The world around us goes quiet. Our puppy that was squirming now stills. I look ahead, out of the hallway and towards the living room, and I see blackness. And that blackness gets blacker, more and more devoid of color until it seems as though there is no more color left in all the world. It's a sight I've seen before. I know that when day turns to night, it is never a good sign. I listen to the TV in the living room, which seems so loud now, and I hear that there are vortices over the city hall of my town. I live less than a mile from there; the tornadoes are less than a mile from me. And, for the first time, fear grips tight at my gut. It's one thing when a tornado is across town. It's quite another when it could be at your house in less than a minute.
Five minutes later and we are still here. I relax now, knowing those vortices must've moved on, perhaps even shot back up into the clouds above. But still it is black and I know the badness is near. I know we are not out of the woods yet. I hear the TV say that another tornado is tracking towards my mother's mother, who lives in the county just north of here some twenty minutes away.
We think she is okay, and we think we are too. The sky is no longer black, paling to gray. Color slowly returns to the world, and the sight of it gives me reassurance. Finally, the rains return. This a good sign. The quiet is what is terrifying; the quiet is the harbinger.
The storm moves on. Other towns are hit worse than we are. I listen and watch as vortex after vortex is spotted.
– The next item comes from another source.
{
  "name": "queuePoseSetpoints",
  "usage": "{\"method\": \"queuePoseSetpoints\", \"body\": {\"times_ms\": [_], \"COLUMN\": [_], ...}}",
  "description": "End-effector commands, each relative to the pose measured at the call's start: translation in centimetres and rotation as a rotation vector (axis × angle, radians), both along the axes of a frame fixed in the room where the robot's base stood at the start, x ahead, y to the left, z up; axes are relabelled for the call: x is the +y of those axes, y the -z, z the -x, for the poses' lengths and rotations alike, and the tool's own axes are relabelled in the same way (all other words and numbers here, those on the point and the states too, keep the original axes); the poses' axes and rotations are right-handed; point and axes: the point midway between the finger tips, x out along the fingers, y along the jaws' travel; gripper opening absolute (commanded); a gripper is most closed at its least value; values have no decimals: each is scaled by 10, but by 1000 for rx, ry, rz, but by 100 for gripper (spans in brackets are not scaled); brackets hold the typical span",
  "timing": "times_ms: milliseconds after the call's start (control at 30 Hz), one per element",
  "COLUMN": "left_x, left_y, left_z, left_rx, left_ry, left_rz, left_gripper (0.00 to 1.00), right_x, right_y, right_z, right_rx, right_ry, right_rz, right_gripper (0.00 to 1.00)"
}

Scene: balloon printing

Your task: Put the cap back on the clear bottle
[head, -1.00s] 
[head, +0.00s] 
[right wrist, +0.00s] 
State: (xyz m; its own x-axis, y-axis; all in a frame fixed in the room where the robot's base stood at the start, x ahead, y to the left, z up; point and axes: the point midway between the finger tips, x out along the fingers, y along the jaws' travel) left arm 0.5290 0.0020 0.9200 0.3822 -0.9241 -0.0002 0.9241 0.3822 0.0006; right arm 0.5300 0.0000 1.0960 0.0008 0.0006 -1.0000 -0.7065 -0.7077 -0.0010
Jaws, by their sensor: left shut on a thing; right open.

The affected areas span the width and breadth of the Tennessee Valley, from my home in Muscle Shoals, AL all the way to Lookout Mountain near Chattanooga, TN. The weather man says in his thirty-two years of experience he has never seen such a thing. And in my twenty-two years of life, neither have I.
We hear that people are dead, that more are injured. We here the county courthouse in Cullman is practically gone; we hear the buildings around it are flattened. I wonder how dare a tornado tear down what has stood so long. I wonder how dare this weather take so much without asking. I wonder if there is more that could be done. Were we, as a state, too cocky? Did we truly think this would be a storm like any other?
But these are just the wonderings of a little girl, for I am a little girl today. The local stations go out. We no longer have news. I try to call Comcast to complain; the call won't go through. My heart beats a little faster as I call my dad. Time after time the call drops and I realize what a security blanket all of this technology is for me. I feel as unsafe as a child, stunned and not knowing what to do. Even the Internet fails me. The Internet. I can barely comprehend it.
But then inspiration strikes me: perhaps a text message can get through? It is a long shot, but I have to know for my own piece of mind. My text to my dad is simple: "call me ASAP". I wait, wait, wait until the phone rings and it is him. Like the child I suddenly am, I tell him my worries. "Is it over now?" I ask. It is, he says. It is over, but the storm leaves a path of destruction that has not been seen since, at least, the Day of Tornadoes. And maybe not even then.
Hackleburg is destroyed. Destroyed. A town is gone. Phil Campbell is almost as bad. I remember going to a play at a college in Phil Campbell when I was five. And I am struck with a harrowing sort of knowledge: places I have been before, place I drove past the day before, no longer exist now. My soul shivers.
Mile-wide tornadoes wrought havoc on Birmingham, AL, a city made of steel, like it's English namesake, and so old and so tough, it should be untouchable. But it isn't. Alabama is stripped of her armor. Tuscaloosa has also been struck with a tornado like the one in Birmingham. Our university is there; the storm has stole our helmut. Alabama is unhorsed. The storm did not ask for our swords; it asked for our heads.
Our towns and our people have fallen, but we do not waver. We our strong like the ones who made us. We are a stubborn people. Hope, love, and faith will never leave us. We won't let them.
I write as an observer who sat hunkered in safety in her hallway and now types on her iPad. I am lucky. I am alive. There is a lot to be done. Help is needed and though I cannot offer it physically, I offer it intellectually. I send out this digital letter from the trenches beseeching those who read this: Alabama needs your thoughts, your prayers, and your help.